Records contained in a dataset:
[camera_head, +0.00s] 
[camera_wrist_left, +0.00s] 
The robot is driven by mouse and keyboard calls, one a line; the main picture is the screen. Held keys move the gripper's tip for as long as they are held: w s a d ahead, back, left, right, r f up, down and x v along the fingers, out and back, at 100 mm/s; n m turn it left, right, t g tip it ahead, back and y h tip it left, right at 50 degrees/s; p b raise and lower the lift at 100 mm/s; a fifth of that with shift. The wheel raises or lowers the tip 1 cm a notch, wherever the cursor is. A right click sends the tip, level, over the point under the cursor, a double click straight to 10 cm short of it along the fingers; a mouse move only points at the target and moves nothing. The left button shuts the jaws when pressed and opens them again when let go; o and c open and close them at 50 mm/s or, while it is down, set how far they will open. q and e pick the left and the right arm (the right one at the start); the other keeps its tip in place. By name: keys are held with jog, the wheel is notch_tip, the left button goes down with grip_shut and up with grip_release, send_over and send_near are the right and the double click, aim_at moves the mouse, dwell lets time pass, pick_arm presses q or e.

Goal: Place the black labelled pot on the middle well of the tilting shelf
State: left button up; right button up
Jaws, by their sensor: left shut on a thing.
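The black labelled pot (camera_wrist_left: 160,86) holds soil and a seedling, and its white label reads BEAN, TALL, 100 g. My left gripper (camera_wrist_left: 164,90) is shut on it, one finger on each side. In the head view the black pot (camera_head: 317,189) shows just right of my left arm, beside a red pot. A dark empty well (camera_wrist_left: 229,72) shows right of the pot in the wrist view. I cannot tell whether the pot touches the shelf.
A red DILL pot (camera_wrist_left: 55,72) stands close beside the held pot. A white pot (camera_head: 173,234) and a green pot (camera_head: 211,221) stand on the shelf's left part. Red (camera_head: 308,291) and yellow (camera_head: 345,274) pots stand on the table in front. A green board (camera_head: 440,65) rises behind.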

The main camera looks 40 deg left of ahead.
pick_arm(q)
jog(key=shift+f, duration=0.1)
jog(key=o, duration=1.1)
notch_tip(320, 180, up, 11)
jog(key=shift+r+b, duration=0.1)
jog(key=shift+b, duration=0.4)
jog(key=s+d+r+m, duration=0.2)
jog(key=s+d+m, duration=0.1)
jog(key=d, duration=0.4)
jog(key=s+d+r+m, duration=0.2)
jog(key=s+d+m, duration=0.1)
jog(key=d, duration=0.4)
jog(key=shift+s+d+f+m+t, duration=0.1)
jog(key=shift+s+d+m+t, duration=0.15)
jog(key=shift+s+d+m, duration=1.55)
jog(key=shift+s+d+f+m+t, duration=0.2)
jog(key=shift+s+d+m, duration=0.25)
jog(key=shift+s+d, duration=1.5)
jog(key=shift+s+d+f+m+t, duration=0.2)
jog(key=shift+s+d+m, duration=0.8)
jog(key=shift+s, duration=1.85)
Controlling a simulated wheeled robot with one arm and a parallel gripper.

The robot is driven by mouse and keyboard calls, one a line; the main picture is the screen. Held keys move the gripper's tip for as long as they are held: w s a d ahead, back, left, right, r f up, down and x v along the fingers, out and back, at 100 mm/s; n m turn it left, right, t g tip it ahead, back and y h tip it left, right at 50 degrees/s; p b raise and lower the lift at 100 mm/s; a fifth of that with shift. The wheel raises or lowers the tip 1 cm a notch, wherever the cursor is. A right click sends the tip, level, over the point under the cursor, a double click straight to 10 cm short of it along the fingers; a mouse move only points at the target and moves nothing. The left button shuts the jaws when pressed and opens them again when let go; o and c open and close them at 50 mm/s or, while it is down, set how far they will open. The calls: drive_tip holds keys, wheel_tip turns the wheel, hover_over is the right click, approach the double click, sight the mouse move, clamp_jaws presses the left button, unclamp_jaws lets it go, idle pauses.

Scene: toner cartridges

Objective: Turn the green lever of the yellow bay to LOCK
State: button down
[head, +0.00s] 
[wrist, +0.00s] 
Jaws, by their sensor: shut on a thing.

The exercise
Your task is to extract exactly the lines starting at the line with "The main camera looks 40 deg left of ahead." and ending at the line with "go, idle pauses.", including both ends, and no other lines.

Worked answer
The main camera looks 40 deg left of ahead.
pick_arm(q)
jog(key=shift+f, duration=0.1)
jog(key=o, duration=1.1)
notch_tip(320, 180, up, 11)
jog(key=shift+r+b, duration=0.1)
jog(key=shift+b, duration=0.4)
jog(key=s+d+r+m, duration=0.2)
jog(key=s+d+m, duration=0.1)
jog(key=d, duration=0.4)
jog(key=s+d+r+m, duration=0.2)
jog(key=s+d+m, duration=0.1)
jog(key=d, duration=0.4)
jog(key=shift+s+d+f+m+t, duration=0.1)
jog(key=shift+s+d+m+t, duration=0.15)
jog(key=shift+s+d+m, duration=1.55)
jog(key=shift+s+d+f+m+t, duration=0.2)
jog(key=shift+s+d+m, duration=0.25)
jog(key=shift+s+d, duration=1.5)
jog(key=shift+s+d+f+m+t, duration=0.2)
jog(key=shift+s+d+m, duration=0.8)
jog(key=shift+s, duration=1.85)
Controlling a simulated wheeled robot with one arm and a parallel gripper.

The robot is driven by mouse and keyboard calls, one a line; the main picture is the screen. Held keys move the gripper's tip for as long as they are held: w s a d ahead, back, left, right, r f up, down and x v along the fingers, out and back, at 100 mm/s; n m turn it left, right, t g tip it ahead, back and y h tip it left, right at 50 degrees/s; p b raise and lower the lift at 100 mm/s; a fifth of that with shift. The wheel raises or lowers the tip 1 cm a notch, wherever the cursor is. A right click sends the tip, level, over the point under the cursor, a double click straight to 10 cm short of it along the fingers; a mouse move only points at the target and moves nothing. The left button shuts the jaws when pressed and opens them again when let go; o and c open and close them at 50 mm/s or, while it is down, set how far they will open. The calls: drive_tip holds keys, wheel_tip turns the wheel, hover_over is the right click, approach the double click, sight the mouse move, clamp_jaws presses the left button, unclamp_jaws lets it go, idle pauses.

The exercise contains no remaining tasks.